On ne vous le fait pas dire. Quand le projet CERV III a été amorcé, la Corvette C5 devait arriver en 1993. On peut voir quelques similitudes visuelles dans le traitement des volumes, mais la date du lancement a été peu à peu reportée à 1997 à cause d’une mauvaise passe financière. Telle quelle, la CERV III aurait joué dans la cour des meilleures supercars de son époque : Ferrari F40, Porsche 959, Jaguar XJ220, Bugatti EB110, McLaren F1. Faute de budget, les ingénieurs ont dû revenir à une voiture beaucoup plus conventionnelle, moins ambitieuse et plus rentable, dont l’allure ne s’éloignera finalement guère de celle de la C4. Il faudra attendre encore deux décennies (2019) pour découvrir la première Corvette de série à moteur central arrière.

Puis-je conduire une Chevrolet CERV III ?

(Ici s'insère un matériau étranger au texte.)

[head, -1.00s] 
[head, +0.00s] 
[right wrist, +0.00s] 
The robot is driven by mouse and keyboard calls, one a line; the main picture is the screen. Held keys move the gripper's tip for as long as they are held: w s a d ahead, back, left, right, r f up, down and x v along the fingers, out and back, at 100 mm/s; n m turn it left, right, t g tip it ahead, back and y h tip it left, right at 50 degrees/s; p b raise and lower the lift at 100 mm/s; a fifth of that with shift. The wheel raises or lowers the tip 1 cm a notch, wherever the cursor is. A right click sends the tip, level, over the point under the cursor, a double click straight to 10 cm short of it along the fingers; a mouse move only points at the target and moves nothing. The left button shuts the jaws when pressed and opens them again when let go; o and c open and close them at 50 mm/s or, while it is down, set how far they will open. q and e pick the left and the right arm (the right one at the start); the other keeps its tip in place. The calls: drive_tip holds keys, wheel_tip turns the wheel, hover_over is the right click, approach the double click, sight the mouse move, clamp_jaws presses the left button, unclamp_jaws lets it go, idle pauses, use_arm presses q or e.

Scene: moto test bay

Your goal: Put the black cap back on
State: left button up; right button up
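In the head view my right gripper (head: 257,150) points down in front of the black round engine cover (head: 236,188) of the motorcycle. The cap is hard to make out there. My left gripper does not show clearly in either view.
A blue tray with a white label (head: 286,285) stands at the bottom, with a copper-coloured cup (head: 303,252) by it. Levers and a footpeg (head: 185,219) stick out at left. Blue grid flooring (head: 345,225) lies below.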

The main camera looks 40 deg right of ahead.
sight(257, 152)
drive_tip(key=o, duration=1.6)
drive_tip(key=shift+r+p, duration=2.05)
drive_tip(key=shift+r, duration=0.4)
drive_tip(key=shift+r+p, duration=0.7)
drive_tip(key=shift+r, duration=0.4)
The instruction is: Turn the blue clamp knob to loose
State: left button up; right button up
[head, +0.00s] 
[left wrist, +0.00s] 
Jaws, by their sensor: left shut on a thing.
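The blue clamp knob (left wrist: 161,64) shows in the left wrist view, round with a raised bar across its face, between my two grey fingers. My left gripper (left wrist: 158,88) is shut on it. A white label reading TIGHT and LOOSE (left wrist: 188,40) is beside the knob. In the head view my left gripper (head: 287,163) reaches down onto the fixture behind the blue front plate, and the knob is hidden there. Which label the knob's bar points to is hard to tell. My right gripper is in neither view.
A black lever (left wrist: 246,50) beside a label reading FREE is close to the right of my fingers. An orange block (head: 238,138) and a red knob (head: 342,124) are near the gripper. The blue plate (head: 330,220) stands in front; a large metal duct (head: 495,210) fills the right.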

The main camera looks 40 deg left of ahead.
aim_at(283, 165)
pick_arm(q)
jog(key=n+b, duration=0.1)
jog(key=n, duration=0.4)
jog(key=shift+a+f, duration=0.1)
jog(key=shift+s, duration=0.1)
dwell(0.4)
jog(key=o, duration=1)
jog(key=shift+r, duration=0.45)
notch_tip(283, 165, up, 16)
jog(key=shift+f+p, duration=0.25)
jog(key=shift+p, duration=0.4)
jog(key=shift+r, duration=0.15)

Le prototype originel est désormais stocké au Chevrolet Heritage Center de Sterling Heights dans le Michigan, qui n’est pas ouvert au public mais accueille ponctuellement des visites de groupe ou des conférences. Côté jeux vidéo, la CERV III faisait partie du casting de Test Drive III (1990) ; vous pouvez toujours tenter de la piloter virtuellement via un émulateur, mais quelque chose nous dit que vous ne ressentirez pas toute la puissance brute de la voiture. Non, l’expérience la plus approchante reste certainement de mettre la main sur une Corvette C8 Stingray flambant neuve. Ça aura mis trente ans, mais le futur aura fini par advenir.